At some point, in the middle of the night (literally something like 2 in the morning) they suddenly JUMPED from their seat and screamed “TYPE UPPERCASE ‘YES’ - FUCK!!!”
They debugged for about six hours and the conclusion was that cryptsetup asks “If you are sure you want to overwrite, type uppercase ‘yes’”. … and they typed lowercase. For six hours. Literally.
The room was on the floor, holding their stomach laughing.
Not strictly Linux related, but in college I was an IT assistant. One day I was given a stack of drives to run through dariks boot and nuke.
I don’t remember exactly what happened, but I think midway through, my laptop shut off.
Guess who picked the wrong drive to wipe with DBAN :)
I’ve literally done the rm -rf / thing. I thought I was in a different subdirectory, but I was in / and did rm -rf .
When it didn’t return after half a second, I looked at the command again and hit CTRL+C about 20 times in the span of 3 seconds.
I had to rebuild the install, but luckily didn’t lose anything in /home.
Many many years ago I wanted to clean up my freshly installed Slackware system by removing old files.
find / -mtime +30 -exec rm -f {};
Bad idea.
Just straight up overwriting boot sector and superblock of my hard drive thinking it’s the USB drive.
Udev tried to warn me, saying there’s no permission, and I just typed sudo without thinking.
Then after a second I remembered USB block devices are usually writable by users, but it was too late.
Deleted my entire efi partition while trying to install some grub themes.
And then my backup didn’t work when I tried to restore it.
I have pretty colours now though, so it was all worth it :)
A few years ago I was having obscure audio problems on Ubuntu so I tried replacing pulseaudio with pipewire. I was feeling pretty cocky with using the package manager so I tried
sudo apt install pipewire
Installed successfully, realized nothing changed, figured maybe I had to get rid of pulseaudio to make it stick.
sudo apt remove pulseaudio
Just two commands. Instant black screen, PC reboots into the terminal interface. No GUI. Rebooting again just brings me back to the terminal.

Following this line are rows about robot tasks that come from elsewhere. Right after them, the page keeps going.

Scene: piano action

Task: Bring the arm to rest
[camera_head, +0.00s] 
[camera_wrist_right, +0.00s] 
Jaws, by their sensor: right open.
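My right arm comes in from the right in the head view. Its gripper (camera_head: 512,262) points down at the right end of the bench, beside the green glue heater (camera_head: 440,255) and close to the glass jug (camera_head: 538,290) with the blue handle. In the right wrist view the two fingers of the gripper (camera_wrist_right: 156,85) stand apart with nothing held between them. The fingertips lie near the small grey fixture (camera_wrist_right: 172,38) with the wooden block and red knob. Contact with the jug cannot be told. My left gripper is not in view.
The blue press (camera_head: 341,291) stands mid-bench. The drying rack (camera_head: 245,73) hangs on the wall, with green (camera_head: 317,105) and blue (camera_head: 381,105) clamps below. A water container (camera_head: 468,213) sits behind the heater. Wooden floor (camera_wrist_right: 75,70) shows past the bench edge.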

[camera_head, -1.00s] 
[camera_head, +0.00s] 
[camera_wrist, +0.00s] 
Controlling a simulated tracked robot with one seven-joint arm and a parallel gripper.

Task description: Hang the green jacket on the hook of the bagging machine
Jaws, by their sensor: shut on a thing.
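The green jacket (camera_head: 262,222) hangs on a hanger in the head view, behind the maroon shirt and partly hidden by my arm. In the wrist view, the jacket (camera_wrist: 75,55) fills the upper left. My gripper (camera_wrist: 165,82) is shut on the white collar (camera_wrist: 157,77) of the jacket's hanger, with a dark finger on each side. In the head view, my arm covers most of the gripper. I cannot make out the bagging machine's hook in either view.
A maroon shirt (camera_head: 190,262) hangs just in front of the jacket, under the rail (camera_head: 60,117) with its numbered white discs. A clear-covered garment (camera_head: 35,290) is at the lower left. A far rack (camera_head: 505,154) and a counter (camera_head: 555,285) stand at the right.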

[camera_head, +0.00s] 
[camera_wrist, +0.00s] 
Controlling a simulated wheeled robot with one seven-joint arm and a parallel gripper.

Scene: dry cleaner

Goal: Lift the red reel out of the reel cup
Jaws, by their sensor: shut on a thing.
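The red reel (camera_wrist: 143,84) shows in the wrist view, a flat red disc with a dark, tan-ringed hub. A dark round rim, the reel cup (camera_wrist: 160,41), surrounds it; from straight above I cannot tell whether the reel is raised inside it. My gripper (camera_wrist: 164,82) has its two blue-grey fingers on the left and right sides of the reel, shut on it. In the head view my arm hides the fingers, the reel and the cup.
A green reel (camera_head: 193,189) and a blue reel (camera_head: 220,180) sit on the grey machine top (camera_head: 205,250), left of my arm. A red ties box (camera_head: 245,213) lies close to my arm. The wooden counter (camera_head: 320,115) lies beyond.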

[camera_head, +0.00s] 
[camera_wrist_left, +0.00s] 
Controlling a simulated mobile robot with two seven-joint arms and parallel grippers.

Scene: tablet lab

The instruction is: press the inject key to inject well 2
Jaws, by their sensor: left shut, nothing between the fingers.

I fixed it eventually, but I’m really not very computer literate despite using Linux, so I was sweating bullets for a minute that I might have bricked it irreversibly or something.
I had issues with a new version of glibc that prevented me from working on music in Ardour on Manjaro. I then proceeded to force-downgrade glibc (in the hopes of letting me get back to work) and that broke sudo and some other things, which I found out after rebooting. That was an interesting learning experience. Now I snapshot before I do stupid stuff. :]
source ~/.bash_historyReminded me of this: https://github.com/jtroo/kanata/issues/595
Same concept, different granularity!
Connect via ssh to my home server from work
Using a cli torrent client to download stuff
Decide I need a VPN.
Install VPN again from CLI
Run VPN which disconnects my ssh connection
Even when I get home, the server is headless so I have to locate a keyboard and mouse before I can fix.
Accidentally executed a JPEG (on an NTFS partition) and the shell started going crazy. reboot was not successful =[
Bro and it does not give any format error or anything?
Nope, I guess the processor just skips bad instructions, or most numbers are valid…
New fear unlocked
CTRL-C-ing apt because it looked stuck for more than 10 minutes. I don’t recommend doing it.
Haven’t used
aptin a while, is it not atomic? What happens if you mess with it?I don’t think it is, if it doesn’t run its course on its own, you’re screwed. It’s Debian so you can recover, but, at least for me, it was painful.